ANCHE I SINDACATI parlano di «segno di disprezzo». Tutti hanno rifiutato l’invito di Macron all’Eliseo per il prossimo martedì e si concentrano sulla reazione del primo maggio. Per Sophie Binet della Cgt, la promulgazione express «è stata un segno di violento disprezzo del presidente per la popolazione e i sindacati», per Laurent Berger della Cfdt, «dall’inizio c’è stato un disprezzo costante dei lavoratori». Ancora venerdì avevano fatto appello «solennemente» a Macron per convincerlo a «non promulgare» la riforma, «solo modo per calmare la rabbia che si esprime nel paese».

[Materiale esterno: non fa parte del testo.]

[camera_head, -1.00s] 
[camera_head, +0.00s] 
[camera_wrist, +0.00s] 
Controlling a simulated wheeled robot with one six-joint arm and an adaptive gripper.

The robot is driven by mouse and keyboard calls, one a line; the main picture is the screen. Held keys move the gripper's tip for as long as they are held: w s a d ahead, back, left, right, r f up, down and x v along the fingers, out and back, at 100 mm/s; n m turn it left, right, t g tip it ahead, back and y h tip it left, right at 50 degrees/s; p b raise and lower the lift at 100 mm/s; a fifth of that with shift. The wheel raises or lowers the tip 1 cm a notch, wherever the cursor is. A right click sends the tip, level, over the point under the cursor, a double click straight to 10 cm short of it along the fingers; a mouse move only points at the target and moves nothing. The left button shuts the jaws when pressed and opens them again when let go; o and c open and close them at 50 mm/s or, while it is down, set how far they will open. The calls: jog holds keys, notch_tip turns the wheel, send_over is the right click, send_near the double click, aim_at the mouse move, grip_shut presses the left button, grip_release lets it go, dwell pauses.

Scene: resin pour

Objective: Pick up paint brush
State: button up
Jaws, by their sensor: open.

MA IL PRESIDENTE non ha il potere di non promulgare una legge approvata – basti pensare al conflitto istituzionale in casi di coabitazione con un governo di diversa parte politica. Il dettaglio qui è la fretta eccessiva di Macron. Con questa decisione, il presidente (venerdì in visita al cantiere di Notre-Dame aveva affermato «il mio motto è non cambiare rotta») ha voluto dare una dimostrazione che la democrazia di governo è più forte di quella della contestazione. Ma ha finito per mettere la crisi istituzionale al centro: il simbolo terribile sono stati i poliziotti schierati venerdì a difesa della sede del Consiglio Costituzionale.

I saggi, che venerdì hanno bocciato la domanda di Rip (referendum) presentata dalla sinistra, dovranno pronunciarsi su una seconda richiesta, il 3 maggio. Il nuovo testo è giuridicamente più consistente, il primo è stato respinto perché presentato il 20 marzo (subito dopo il ricorso al 49.3 da parte del governo per far passare la riforma), chiedeva un voto popolare su una legge che ancora non esisteva.

COMUNQUE, in caso di approvazione del secondo Rip la strada sarà lunga e in salita: devono essere raccolte 4,8 milioni di firme di elettori (il 10% del corpo elettorale) e se il Parlamento riesaminasse la legge entro 6 mesi, il referendum salterebbe.